The answer is to do this:

# file: db/migrate/X_create_test_scopes.rb
class CreateTestScopes < ActiveRecord::Migration
  def self.up
    create_table :test_scopes do |t|
      t.string  :name
      t.timestamps
    end
  end
 
  def self.down
    drop_table :test_scopes
  end
end
 
# File: db/populate/001_seed_scopes.rb
%w(first second third).each do |e|
   TestScope.create(:name => e)
 end

Then, when you have to capitalize your model data:

# File: db/populate/002_capitalize_scopes.rb
TestScope.all.each { |t| t.name = t.name.capitalize; t.save! }

And then when you add the sort order:

class AddSortOrderToTestScopes < ActiveRecord::Migration
  def self.up
    add_column :test_scopes, :sort_order, :integer
  end
  # omit self.down ....
end
 
class TestScope < ActiveRecord::Base
  default_scope :order => "sort_order"
end
 
# file db/populate/003_seed_sort_order.rb
TestScope.each_with_index { |e, i| e.sort_order = i; e.save! }

Voila! You can run db:migrate with a fresh database and have no errors.

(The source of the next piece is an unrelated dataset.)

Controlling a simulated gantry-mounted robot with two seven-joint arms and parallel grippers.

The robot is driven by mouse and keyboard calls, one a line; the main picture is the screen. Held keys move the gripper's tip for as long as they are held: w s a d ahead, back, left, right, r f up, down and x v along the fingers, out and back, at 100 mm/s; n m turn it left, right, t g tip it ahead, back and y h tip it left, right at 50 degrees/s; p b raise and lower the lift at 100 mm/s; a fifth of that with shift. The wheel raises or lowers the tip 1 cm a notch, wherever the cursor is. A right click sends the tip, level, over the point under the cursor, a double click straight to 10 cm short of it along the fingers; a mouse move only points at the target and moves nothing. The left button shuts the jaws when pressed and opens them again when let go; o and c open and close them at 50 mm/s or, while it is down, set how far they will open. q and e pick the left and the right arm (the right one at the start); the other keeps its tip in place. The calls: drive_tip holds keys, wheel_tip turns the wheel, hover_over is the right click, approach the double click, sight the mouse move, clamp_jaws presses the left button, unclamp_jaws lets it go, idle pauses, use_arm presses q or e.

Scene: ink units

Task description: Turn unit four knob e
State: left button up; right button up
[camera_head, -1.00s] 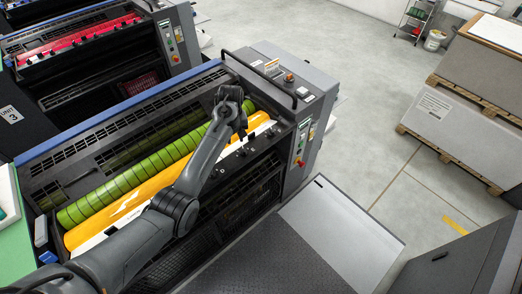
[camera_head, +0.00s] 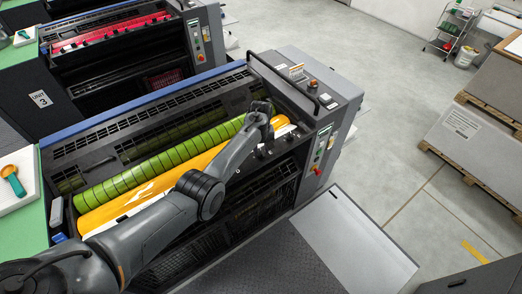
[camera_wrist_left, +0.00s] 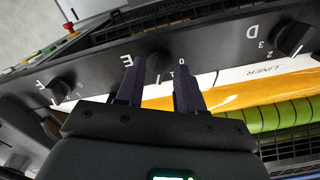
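In the left wrist view, knob E (camera_wrist_left: 158,66) is a dark round knob on a black panel, with a white letter E beside it and small digits below. My left gripper (camera_wrist_left: 160,73) is open, with its two dark fingers on either side of knob E; contact cannot be made out. The knob's pointer direction is unclear. In the head view my left gripper (camera_head: 265,128) is over the right part of the front rail of the press unit (camera_head: 70,150) with yellow ink. That unit's number is not visible. My right gripper is not in view.
Knob D (camera_wrist_left: 293,38) and knob F (camera_wrist_left: 58,90) flank knob E on the same panel. Green rollers (camera_head: 160,165) and a yellow roller (camera_head: 120,210) lie behind the rail. A control panel with a red button (camera_head: 317,171) stands to the right. A unit labelled 3 (camera_head: 40,98) is behind.

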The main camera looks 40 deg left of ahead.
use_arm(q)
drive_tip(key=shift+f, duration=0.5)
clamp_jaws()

So far, when I encounter an issue that prevents me from rebuilding my complete schema incrementally using db:migrate, it’s been a Rails Smell. I haven’t found a legitimate reason why migrations can’t be sorted out to build cleanly every time. If you can’t rebuild your database incrementally using migrations, it’s likely that you’re doing something wrong.

I ignored this debate for a long time because it didn’t really affect me. Don’t be like me. Save yourself the trouble of unwinding your migration mess and use an outside seeding package like db:populate.